PROVIDED MATERIAL »
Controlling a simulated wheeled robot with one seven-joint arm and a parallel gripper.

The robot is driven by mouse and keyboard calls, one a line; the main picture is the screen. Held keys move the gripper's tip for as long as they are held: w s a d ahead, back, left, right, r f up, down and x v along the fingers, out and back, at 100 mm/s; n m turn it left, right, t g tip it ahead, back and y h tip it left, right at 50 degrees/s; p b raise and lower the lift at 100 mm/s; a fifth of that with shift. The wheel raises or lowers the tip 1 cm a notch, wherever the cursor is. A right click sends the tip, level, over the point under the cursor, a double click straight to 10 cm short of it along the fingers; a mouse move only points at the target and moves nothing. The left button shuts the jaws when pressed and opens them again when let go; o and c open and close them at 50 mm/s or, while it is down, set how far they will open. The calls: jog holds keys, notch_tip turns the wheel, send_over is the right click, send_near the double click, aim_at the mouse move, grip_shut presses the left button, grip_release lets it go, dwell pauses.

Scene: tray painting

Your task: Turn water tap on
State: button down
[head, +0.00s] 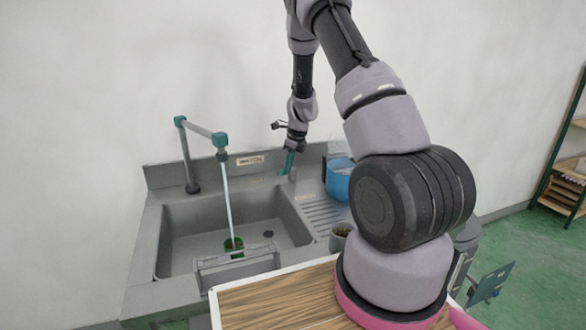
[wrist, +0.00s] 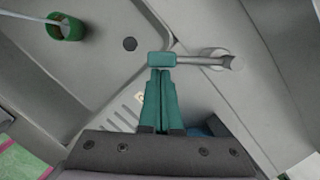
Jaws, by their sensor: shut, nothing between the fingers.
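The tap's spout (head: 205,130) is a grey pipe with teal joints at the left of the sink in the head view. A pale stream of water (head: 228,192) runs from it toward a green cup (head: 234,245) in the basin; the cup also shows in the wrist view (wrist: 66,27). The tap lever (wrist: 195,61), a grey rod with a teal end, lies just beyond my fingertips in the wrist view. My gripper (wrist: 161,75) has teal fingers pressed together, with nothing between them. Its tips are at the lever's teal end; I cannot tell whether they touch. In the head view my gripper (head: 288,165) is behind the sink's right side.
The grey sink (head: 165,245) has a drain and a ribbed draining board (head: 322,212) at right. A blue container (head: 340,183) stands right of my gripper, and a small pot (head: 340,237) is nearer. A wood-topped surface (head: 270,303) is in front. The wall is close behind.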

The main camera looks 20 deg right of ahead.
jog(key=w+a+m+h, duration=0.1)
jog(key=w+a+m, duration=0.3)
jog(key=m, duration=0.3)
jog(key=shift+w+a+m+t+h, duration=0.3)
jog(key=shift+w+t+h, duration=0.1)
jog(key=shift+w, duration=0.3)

TASK GOAL » Reproduce the whole listing exactly, but not the images in it.

THE RESULT »
Controlling a simulated wheeled robot with one seven-joint arm and a parallel gripper.

The robot is driven by mouse and keyboard calls, one a line; the main picture is the screen. Held keys move the gripper's tip for as long as they are held: w s a d ahead, back, left, right, r f up, down and x v along the fingers, out and back, at 100 mm/s; n m turn it left, right, t g tip it ahead, back and y h tip it left, right at 50 degrees/s; p b raise and lower the lift at 100 mm/s; a fifth of that with shift. The wheel raises or lowers the tip 1 cm a notch, wherever the cursor is. A right click sends the tip, level, over the point under the cursor, a double click straight to 10 cm short of it along the fingers; a mouse move only points at the target and moves nothing. The left button shuts the jaws when pressed and opens them again when let go; o and c open and close them at 50 mm/s or, while it is down, set how far they will open. The calls: jog holds keys, notch_tip turns the wheel, send_over is the right click, send_near the double click, aim_at the mouse move, grip_shut presses the left button, grip_release lets it go, dwell pauses.

Scene: tray painting

Your task: Turn water tap on
State: button down
[head, +0.00s] 
[wrist, +0.00s] 
Jaws, by their sensor: shut, nothing between the fingers.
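The tap's spout (head: 205,130) is a grey pipe with teal joints at the left of the sink in the head view. A pale stream of water (head: 228,192) runs from it toward a green cup (head: 234,245) in the basin; the cup also shows in the wrist view (wrist: 66,27). The tap lever (wrist: 195,61), a grey rod with a teal end, lies just beyond my fingertips in the wrist view. My gripper (wrist: 161,75) has teal fingers pressed together, with nothing between them. Its tips are at the lever's teal end; I cannot tell whether they touch. In the head view my gripper (head: 288,165) is behind the sink's right side.
The grey sink (head: 165,245) has a drain and a ribbed draining board (head: 322,212) at right. A blue container (head: 340,183) stands right of my gripper, and a small pot (head: 340,237) is nearer. A wood-topped surface (head: 270,303) is in front. The wall is close behind.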

The main camera looks 20 deg right of ahead.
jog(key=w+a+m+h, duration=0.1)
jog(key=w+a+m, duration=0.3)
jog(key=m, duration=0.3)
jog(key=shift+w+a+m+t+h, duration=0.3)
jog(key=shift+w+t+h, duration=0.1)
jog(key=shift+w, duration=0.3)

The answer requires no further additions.